Data:

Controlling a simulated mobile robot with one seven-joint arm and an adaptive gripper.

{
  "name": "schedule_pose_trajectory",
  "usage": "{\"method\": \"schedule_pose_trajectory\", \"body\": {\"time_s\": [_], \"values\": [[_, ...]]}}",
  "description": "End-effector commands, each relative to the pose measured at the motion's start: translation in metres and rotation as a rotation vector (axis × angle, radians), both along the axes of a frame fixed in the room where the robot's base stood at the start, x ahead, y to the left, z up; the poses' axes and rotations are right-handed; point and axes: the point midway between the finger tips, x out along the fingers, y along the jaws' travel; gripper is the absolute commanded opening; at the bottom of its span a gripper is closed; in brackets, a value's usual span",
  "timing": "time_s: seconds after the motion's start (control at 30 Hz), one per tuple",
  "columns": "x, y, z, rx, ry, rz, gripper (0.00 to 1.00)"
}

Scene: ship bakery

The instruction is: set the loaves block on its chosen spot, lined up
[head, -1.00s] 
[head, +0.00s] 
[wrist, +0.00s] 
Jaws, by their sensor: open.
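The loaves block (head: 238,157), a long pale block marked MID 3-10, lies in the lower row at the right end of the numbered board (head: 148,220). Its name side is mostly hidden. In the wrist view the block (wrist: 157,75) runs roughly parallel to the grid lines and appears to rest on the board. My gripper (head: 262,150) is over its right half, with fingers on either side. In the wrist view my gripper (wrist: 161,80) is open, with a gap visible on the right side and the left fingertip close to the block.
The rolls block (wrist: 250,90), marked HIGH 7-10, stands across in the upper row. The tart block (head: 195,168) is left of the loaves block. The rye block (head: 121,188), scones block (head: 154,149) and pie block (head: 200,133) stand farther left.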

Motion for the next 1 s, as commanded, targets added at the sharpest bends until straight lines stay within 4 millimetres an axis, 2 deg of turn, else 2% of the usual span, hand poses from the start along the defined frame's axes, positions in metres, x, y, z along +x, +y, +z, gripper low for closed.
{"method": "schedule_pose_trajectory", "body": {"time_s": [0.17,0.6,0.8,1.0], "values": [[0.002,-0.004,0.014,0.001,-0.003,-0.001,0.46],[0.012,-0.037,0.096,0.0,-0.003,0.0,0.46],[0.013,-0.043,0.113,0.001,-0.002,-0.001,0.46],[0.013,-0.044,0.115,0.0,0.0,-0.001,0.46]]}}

Description of the task: Scan the material line by line and report each one that contains "robot".

Full response:
Controlling a simulated mobile robot with one seven-joint arm and an adaptive gripper.
  "description": "End-effector commands, each relative to the pose measured at the motion's start: translation in metres and rotation as a rotation vector (axis × angle, radians), both along the axes of a frame fixed in the room where the robot's base stood at the start, x ahead, y to the left, z up; the poses' axes and rotations are right-handed; point and axes: the point midway between the finger tips, x out along the fingers, y along the jaws' travel; gripper is the absolute commanded opening; at the bottom of its span a gripper is closed; in brackets, a value's usual span",

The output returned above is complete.